==== SUPPLIED DATA ====

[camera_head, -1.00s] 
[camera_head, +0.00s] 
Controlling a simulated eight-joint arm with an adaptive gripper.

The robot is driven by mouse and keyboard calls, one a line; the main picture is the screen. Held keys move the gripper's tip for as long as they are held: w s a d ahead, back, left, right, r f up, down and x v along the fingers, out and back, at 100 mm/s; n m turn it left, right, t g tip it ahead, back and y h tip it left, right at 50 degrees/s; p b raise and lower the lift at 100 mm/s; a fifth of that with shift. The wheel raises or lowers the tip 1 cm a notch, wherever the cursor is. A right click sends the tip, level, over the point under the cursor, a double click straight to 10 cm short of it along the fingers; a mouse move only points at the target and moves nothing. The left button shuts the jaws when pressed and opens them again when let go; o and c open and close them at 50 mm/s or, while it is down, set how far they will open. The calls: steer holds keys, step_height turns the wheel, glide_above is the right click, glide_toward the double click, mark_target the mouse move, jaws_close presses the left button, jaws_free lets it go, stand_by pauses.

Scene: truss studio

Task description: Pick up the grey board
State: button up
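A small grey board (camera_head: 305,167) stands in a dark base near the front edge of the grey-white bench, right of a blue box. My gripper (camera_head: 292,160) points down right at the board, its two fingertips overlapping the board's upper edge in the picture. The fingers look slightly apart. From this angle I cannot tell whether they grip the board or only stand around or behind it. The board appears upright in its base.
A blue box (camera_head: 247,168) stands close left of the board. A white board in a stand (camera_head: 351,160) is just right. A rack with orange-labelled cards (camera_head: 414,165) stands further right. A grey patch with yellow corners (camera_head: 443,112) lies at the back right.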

====

§ GOAL:
Give back the listing exactly, please, from its first line to the line containing "Controlling a simulated", inclusive, and nothing past that line.

§ EXPECTED ANSWER:
[camera_head, -1.00s] 
[camera_head, +0.00s] 
Controlling a simulated eight-joint arm with an adaptive gripper.

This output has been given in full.